Clearlake-backed Alkegen to exit business unit; Enlightenment hires ex-presidential candidate McMullin

Enlightenment Capital hires former third-party presidential candidate as a principal.

Morning Hubs!

Thanks to everyone for submitting Deal of the Year candidates for top exits in 2022. We now have an extensive list to pore over and figure out, using our highly classified and sensitive methods, the best of the best. Winners will be announced in April.

What else is going on out there? Getting word that the secondary market is opening up, with a few large-scale GP-led deals on offer. More significantly, LP portfolios are for sale and are expected to drive activity in the first half. The question, as has been the case, is whether active processes will actually close. We’ll see.

Exit: Clearlake Capital-backed Alkegen agreed to sell its Thermal Acoustical Solutions business unit to California PE shop Regent. The sale removes a business line from Alkegen considered non-core to Clearlake’s growth plan, according to Colin Leonard, partner at Clearlake, and Nate Mejías, principal, who spoke with PE Hub’s Obey Martin Manayiti.

“For us, it’s not a fit with the advanced technologies we are developing, so it was a natural opportunity to sell something non-strategic to the future of the platform,” Mejías said.
Alkegen has a variety of products meant to save energy, reduce pollution, and improve safety. The company has 75 manufacturing facilities operating in 12 countries and employs more than 9,000 employees globally.

Among its innovations, Alkegen developed a Silicon Fiber Anode Battery Technology (SiFab), that makes batteries for electric vehicles and cellphones, among others, to significantly store more energy per unit size. This technology will help cut down on the number of times people need to charge their batteries, said Mejías.

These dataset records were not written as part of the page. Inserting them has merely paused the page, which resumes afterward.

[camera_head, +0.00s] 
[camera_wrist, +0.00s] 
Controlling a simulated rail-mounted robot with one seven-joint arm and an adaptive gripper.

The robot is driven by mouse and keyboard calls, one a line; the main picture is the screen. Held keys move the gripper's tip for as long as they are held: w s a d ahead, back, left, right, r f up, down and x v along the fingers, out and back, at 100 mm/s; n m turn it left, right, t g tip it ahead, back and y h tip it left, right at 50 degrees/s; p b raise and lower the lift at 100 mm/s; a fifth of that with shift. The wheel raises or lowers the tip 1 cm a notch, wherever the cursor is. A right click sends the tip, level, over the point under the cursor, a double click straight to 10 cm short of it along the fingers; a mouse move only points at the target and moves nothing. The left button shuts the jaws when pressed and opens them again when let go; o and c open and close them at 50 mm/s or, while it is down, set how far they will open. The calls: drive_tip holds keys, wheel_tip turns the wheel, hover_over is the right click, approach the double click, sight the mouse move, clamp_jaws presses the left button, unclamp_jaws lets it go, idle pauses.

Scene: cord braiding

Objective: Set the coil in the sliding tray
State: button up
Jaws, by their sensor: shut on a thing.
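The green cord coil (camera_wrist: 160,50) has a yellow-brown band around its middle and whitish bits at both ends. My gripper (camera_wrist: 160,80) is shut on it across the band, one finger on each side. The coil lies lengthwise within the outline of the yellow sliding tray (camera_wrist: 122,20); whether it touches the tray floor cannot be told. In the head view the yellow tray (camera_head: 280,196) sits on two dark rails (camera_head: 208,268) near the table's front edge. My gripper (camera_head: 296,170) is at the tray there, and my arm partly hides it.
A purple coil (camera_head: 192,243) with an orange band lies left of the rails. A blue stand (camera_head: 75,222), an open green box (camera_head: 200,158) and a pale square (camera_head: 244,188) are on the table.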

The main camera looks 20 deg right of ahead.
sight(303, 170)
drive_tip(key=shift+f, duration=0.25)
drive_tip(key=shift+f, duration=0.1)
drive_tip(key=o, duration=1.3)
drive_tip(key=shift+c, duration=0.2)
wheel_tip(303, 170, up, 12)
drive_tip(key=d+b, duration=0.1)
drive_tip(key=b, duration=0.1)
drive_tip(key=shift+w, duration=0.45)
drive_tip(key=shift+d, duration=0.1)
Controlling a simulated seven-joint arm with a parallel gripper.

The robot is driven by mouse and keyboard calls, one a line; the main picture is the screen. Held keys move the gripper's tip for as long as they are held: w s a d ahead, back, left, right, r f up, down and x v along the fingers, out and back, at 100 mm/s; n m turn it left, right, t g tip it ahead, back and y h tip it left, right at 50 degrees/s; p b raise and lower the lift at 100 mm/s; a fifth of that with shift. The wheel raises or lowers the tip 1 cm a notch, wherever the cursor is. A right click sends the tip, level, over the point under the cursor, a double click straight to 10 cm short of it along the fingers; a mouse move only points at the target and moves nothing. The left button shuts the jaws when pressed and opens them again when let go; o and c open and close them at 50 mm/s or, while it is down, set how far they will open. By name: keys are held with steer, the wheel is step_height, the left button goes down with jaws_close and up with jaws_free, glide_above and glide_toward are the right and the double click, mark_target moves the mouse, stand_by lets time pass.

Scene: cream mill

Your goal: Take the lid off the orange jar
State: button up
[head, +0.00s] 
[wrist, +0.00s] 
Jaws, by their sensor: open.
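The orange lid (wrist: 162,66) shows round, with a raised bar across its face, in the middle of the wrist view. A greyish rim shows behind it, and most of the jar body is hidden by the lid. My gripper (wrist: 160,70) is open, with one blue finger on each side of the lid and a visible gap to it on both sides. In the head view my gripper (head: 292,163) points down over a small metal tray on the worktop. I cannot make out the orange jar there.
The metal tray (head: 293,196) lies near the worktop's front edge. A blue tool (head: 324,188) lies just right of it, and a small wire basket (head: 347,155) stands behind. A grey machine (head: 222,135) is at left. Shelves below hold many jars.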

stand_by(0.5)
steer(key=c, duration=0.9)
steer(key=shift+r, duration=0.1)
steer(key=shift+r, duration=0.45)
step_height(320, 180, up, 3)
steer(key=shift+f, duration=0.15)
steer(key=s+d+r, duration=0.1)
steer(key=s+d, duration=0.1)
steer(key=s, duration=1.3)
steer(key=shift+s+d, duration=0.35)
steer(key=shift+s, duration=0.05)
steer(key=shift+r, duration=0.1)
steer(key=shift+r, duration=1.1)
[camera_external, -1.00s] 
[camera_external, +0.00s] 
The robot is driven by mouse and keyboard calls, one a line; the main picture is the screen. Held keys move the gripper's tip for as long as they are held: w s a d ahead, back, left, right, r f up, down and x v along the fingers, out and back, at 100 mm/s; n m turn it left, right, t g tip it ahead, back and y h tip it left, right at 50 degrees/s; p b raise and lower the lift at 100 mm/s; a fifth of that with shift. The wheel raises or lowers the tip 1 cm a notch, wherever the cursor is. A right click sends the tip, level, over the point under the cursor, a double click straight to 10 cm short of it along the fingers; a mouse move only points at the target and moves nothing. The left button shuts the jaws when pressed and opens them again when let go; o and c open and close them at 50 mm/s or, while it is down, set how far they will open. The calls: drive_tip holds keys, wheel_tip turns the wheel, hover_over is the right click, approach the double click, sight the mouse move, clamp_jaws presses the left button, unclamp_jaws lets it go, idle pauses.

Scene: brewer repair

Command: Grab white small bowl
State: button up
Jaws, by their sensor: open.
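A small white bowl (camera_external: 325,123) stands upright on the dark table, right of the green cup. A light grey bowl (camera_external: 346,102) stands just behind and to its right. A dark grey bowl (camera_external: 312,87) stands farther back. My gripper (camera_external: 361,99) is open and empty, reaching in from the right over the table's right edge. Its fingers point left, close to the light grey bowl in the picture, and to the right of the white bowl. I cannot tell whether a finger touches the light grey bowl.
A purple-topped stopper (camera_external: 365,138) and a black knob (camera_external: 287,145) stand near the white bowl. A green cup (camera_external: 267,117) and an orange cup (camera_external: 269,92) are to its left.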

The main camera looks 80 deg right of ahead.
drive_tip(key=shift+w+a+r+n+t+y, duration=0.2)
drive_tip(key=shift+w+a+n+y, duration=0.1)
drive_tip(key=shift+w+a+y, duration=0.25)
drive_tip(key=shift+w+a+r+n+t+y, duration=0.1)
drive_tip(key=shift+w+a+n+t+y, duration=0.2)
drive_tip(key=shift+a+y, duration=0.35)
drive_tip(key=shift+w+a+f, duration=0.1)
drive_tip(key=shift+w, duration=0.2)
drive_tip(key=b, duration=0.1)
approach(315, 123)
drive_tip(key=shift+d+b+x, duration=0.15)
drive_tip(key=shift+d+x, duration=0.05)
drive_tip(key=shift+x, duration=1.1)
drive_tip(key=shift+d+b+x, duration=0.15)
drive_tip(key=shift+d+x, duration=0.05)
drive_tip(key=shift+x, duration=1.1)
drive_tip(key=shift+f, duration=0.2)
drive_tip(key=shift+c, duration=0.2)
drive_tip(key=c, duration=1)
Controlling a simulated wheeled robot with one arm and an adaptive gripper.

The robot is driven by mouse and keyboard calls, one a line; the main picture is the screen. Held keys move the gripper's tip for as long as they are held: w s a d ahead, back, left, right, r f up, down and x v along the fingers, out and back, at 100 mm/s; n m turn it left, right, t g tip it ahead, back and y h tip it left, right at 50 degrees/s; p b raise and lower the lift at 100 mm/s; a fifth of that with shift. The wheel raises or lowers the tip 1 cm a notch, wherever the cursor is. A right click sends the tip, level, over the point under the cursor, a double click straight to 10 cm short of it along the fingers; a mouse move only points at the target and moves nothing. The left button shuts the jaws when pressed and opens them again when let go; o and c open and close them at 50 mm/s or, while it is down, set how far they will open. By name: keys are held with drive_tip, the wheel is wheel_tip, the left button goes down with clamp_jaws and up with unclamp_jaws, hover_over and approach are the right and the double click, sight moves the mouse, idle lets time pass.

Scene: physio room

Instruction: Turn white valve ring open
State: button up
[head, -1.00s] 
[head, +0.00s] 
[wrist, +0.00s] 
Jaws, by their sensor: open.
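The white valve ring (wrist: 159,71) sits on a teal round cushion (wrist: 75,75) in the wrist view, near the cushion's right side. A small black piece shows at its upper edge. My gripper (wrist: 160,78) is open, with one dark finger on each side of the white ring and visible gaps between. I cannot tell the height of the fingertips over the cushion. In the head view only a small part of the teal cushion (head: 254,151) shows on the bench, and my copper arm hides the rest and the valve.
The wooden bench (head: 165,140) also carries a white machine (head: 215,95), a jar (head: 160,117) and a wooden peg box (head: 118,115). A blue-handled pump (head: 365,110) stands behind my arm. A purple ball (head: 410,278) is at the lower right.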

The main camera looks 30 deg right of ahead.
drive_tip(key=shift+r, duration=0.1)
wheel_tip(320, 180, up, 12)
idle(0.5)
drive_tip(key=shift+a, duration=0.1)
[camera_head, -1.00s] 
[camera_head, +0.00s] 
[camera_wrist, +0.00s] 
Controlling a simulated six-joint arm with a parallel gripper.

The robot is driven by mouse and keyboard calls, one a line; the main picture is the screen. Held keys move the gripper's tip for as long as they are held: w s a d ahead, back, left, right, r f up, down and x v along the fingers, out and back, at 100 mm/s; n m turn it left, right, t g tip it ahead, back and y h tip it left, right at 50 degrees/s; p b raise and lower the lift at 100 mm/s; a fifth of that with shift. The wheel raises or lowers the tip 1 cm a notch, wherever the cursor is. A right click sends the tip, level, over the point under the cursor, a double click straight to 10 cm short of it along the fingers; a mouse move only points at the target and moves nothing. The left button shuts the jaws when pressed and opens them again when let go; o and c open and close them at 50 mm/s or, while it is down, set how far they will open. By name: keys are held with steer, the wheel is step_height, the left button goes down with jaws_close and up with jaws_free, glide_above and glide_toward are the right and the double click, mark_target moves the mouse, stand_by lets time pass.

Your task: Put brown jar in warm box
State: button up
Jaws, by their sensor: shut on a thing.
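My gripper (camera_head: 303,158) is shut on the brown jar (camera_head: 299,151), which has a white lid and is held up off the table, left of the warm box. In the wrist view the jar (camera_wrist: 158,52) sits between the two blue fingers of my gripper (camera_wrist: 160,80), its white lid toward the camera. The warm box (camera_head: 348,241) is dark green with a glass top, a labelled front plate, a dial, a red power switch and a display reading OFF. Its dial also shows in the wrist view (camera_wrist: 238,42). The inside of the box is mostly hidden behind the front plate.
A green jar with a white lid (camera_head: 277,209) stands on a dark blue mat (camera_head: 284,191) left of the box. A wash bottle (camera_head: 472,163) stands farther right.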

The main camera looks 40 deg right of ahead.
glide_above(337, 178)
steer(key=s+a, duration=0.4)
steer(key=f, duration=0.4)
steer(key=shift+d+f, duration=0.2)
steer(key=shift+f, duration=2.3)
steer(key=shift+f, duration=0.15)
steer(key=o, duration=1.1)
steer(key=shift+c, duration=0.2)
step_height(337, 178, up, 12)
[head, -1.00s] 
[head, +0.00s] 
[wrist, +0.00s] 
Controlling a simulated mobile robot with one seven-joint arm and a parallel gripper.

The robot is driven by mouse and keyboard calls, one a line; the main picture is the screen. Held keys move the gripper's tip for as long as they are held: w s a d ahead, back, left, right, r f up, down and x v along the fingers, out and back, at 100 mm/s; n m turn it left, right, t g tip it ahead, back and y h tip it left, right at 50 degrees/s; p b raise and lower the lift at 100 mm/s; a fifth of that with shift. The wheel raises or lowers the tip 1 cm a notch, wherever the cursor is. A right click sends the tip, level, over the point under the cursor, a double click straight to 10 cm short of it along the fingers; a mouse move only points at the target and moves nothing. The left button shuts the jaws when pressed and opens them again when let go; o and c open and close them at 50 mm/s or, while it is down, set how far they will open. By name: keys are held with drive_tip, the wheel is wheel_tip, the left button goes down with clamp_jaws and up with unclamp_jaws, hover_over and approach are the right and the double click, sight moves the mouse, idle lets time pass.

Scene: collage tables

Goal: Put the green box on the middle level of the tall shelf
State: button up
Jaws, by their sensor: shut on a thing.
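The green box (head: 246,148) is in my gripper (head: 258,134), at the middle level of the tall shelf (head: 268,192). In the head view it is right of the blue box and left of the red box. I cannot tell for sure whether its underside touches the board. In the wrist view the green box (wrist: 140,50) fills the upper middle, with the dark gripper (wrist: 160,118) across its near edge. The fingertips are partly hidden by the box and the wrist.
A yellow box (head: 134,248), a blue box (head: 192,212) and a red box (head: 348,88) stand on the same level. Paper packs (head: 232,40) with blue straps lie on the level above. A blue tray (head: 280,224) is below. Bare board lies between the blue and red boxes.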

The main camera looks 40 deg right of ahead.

“This is kind of game changing stuff,” he said. “It needs to be validated by customers and that process can take years, but if this takes off like we expect it to – it’s going to be transformational for the business.”

People move: Enlightenment Capital hired former third-party presidential candidate Evan McMullin as a principal. McMullin, who also worked as an undercover officer with the CIA, will focus on deal opportunities in the west coast and mountain west regions.
Enlightenment closed its fourth fund last year on more than $540 million, the firm said.

Cuts: This is significant, though whether it’ll become a trend is a question: Alaska Permanent Fund’s investment staff, including its CIO Marcus Frampton, is recommending slashing the system’s target from 17 to 15 percent over two years. The move is more significant considering the system’s plan was to raise its target to 19 percent over two years. We’ll see if the Permanent Fund’s board takes action on the recommendations at today’s meeting.

Frampton has emerged as one of the major LP critics of PE since last year. He has raised concerns about PE’s valuation process, arguing the industry has not taken the kind of pain in write-downs seen in the public markets. He also has expressed concern about PE due diligence in light of the November collapse of cryptocurrency broker FTX.

As well, Alaska chief risk officer Sebastian Vadakumcherry says in his presentation for today’s meeting that PE managers will face challenges managing investments amid rising interest rates and inflationary pressure.

“With more than a decade of low rates and rising asset multiples, managers on average have become less adept at improving the performance of their portfolio companies as reflected in the declining revenue and margin growth. This shift from conventional PE strategy may prove costly when costs and rates reverse trend and rise,” Vadakumcherry said.